OrderDetail - MultiValue Fields Inside Orders
One of the benefits of turning the OrderDetail data into a group of MultiValue fields inside the Order File is "Referential Integrity".
Another benefit has to do with data retrieval and update optimization. If the OrderDetail is included with the Order data, then one IO read will pull all the data that is associated with the Order. In turn, one IO write will update all the data associated with the Order.
This differs from the SQL model which would require an IO read/write for every OrderDetail record associated with the Order. No matter how fast your hardware is, one write will be faster than fifty writes on that same hardware.
File: ORDER [Figure 5].
When you are ready to see the information you would enter a command as seen in Figure 6.
LIST ORDERS "1234" ORDER_ID CUSTOMER_ID ORDER_DATE QTY UNIT_PRICE
The drawback to this approach starts to show up when you have Orders that contain tens of thousands of lines of OrderDetail. While a single MultiValue record can easily handle tens of thousands of MultiValue, it can slow down filtering and selections.
For example, if the user needed to report on all the Orders that contain part ABC, then the following select would look something like Figure 7.
LIST ORDERS BY-EXP PRODUCT_ID = "ABC" ORDER_ID CUSTOMER_ID ORDER_DATE QTY UNIT_PRICE
This looks straight forward, but it would cause the selection to read each record in the Orders file and parse the multi-valued field in memory to find the part number. The selection process then returns the indexed position - the multi-value position - of the part number.
Once the select is complete, the list statement would have to parse each of the associated multi-valued field, QTY and UNIT_PRICE, to return the particular value found at that relative position.

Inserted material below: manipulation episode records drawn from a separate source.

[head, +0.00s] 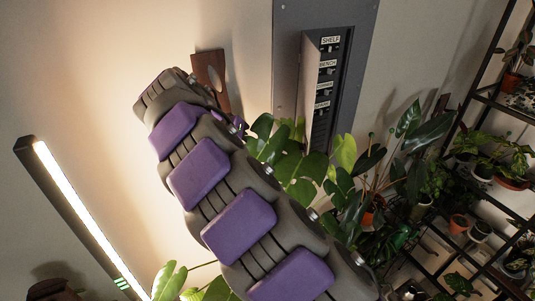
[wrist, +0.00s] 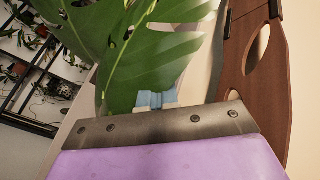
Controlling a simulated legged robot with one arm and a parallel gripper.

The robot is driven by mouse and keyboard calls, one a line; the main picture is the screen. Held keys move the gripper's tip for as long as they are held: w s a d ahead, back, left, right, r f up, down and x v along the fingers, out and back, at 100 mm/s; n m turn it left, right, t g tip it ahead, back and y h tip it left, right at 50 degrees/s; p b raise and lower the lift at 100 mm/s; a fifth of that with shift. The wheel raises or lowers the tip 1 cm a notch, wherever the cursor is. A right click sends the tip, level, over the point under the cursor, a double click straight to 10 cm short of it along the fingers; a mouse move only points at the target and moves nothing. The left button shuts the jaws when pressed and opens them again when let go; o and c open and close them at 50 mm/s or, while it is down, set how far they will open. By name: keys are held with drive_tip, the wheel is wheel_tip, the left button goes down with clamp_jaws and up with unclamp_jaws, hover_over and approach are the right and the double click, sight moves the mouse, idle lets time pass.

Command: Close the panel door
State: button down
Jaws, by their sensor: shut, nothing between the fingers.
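Large green leaves (wrist: 160,45) hang in front of my gripper, and more foliage (head: 300,165) grows below the wall panel. A lit lamp bar (head: 75,210) leans at the left. A black rack (head: 470,115) of potted plants stands at the right.

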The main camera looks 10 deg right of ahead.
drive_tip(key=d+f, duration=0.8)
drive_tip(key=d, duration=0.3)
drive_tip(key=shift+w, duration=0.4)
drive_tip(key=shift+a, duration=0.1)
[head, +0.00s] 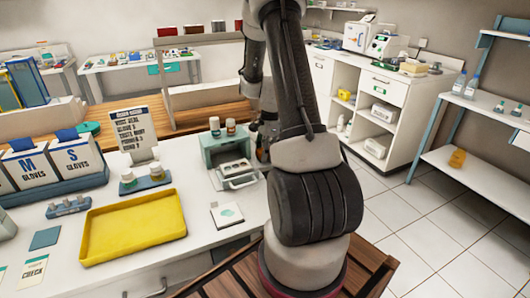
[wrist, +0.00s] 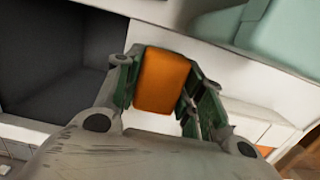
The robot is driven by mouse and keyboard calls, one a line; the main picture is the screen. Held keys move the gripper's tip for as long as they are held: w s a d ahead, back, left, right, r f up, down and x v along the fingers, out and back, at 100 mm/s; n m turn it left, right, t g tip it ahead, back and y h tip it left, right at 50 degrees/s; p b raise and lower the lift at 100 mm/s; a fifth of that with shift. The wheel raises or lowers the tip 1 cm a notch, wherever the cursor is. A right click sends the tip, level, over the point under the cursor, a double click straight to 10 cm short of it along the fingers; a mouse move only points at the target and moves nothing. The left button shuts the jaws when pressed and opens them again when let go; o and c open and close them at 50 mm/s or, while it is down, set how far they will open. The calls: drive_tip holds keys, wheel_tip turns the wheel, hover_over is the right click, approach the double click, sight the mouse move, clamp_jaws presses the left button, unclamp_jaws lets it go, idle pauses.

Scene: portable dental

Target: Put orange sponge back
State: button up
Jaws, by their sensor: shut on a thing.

While parsing and processing multi-valued fields that are only thousands of values big is very efficient, when you get into the ten thousand, the overhead of doing an additional IO read may be better.
In later articles, I will look advantages and disadvantages of the keeping the OrderDetail as a single file, as well as, grouping OrderDetail as multi-value, but keeping them in a separate file.